Pro-Beijing heavyweight Maria Tam told reporters on Friday that “Liberate” in Chinese implied separatism which is against the Basic Law: “Historically, ‘liberate’ means that a piece of land belongs to me but someone took it unlawfully or by force or by whatever means, but since it belongs to me, I’m coming back to retrieve it.”
But, following the government statement this week, netizens came up with various ways to allude to now-sensitive phrases. J said he thought protesters’ resilience and creativity proved that the slogan was irreplaceable and could not be erased.
“They can ban the slogan, make arrests for this reason and ban other songs and chants in near future… But what they represent – Hongkongers as a community with common destiny – is deeply rooted in people’s hearts.”

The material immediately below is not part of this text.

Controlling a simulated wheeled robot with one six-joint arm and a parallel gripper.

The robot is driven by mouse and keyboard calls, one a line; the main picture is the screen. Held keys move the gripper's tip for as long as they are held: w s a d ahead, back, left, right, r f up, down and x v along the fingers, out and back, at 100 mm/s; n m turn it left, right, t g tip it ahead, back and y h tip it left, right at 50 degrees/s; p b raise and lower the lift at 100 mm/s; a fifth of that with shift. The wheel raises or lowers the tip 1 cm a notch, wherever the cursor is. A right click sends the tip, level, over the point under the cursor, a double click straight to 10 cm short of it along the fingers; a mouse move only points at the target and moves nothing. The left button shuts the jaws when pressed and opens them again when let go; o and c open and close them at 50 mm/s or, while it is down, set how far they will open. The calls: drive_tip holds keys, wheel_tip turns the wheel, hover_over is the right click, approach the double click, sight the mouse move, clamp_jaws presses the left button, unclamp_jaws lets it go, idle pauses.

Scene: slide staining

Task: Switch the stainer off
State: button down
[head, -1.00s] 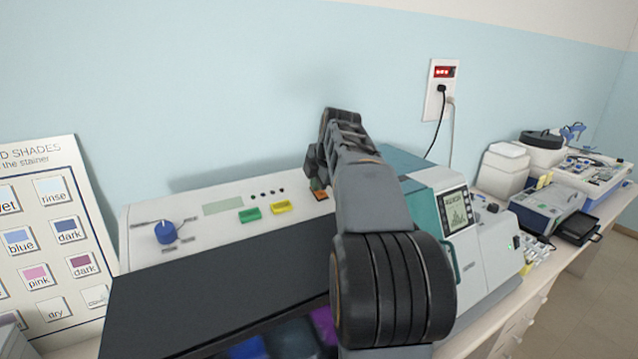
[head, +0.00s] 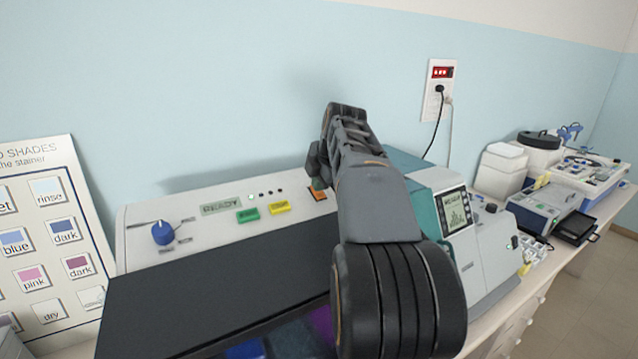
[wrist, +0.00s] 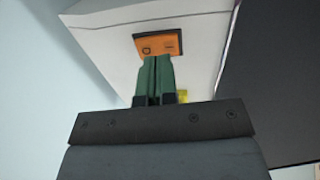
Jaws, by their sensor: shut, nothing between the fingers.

“Before uttering anything, we already know which eight characters you are referring to. It has been internalised. The government can’t wipe out its people’s memory.”
“Of course there are concerns over the security law’s chilling effect and self-censorship… but so long as they remain determined, I don’t think it would be a problem.”
‘Liberate Hong Kong’ overseas
Some overseas activists and politicians have chanted or worn T-shirts containing the slogan as a show of support for the Hong Kong pro-democracy movement. J said he appreciated the efforts of international lobbyists for exporting the slogan to other countries, including at a US Congressional hearing: “It has been recorded in official documents.”
“What we are fighting for is aligned with universal values,” he said. “We are fighting for democracy, freedom and the rights to decide our political future – which resonates with many freedom-loving people around the world.”
“These eight characters carry a historical weight to them because last year’s protests were unique,” he said. “The government has immortalised it by banning it.”
He concluded his remarks by citing a Facebook post from freelance writer Richard Scotford on the slogan ban: “In 50 years time, no one will remember even one sentence from the garbage that is [Chinese leader] Xi Jinping thought, but [Edward Leung’s] phrase will be burned into the historical narrative of Hong Kong,” it read.